### EXERCISE DIRECTIONS
Copy the data exactly; pictures stay out of the copy.

-- -- --

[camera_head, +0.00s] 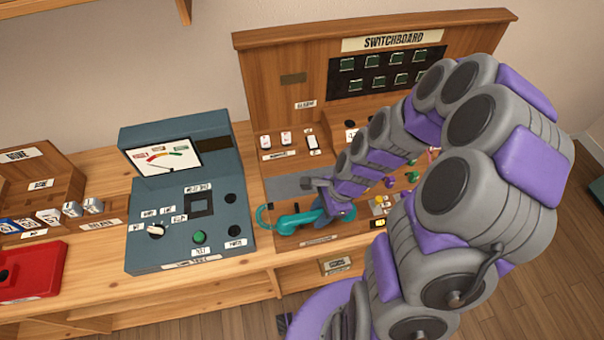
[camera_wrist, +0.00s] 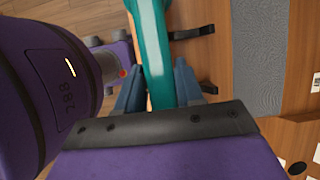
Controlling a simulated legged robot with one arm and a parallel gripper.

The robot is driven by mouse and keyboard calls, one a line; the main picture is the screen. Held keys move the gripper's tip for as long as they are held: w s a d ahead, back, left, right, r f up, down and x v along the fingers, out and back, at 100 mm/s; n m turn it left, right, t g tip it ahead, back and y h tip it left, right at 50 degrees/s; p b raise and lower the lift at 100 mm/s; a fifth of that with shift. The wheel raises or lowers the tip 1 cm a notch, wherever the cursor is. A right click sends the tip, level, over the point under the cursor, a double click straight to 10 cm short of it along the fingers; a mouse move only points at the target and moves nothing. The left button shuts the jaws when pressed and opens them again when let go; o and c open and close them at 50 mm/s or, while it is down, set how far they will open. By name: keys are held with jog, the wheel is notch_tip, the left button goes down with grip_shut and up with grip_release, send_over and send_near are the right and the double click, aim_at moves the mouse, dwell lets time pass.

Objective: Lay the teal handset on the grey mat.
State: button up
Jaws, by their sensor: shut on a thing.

-- -- --

### RESPONSE BELOW
[camera_head, +0.00s] 
[camera_wrist, +0.00s] 
Controlling a simulated legged robot with one arm and a parallel gripper.

The robot is driven by mouse and keyboard calls, one a line; the main picture is the screen. Held keys move the gripper's tip for as long as they are held: w s a d ahead, back, left, right, r f up, down and x v along the fingers, out and back, at 100 mm/s; n m turn it left, right, t g tip it ahead, back and y h tip it left, right at 50 degrees/s; p b raise and lower the lift at 100 mm/s; a fifth of that with shift. The wheel raises or lowers the tip 1 cm a notch, wherever the cursor is. A right click sends the tip, level, over the point under the cursor, a double click straight to 10 cm short of it along the fingers; a mouse move only points at the target and moves nothing. The left button shuts the jaws when pressed and opens them again when let go; o and c open and close them at 50 mm/s or, while it is down, set how far they will open. By name: keys are held with jog, the wheel is notch_tip, the left button goes down with grip_shut and up with grip_release, send_over and send_near are the right and the double click, aim_at moves the mouse, dwell lets time pass.

Objective: Lay the teal handset on the grey mat.
State: button up
Jaws, by their sensor: shut on a thing.

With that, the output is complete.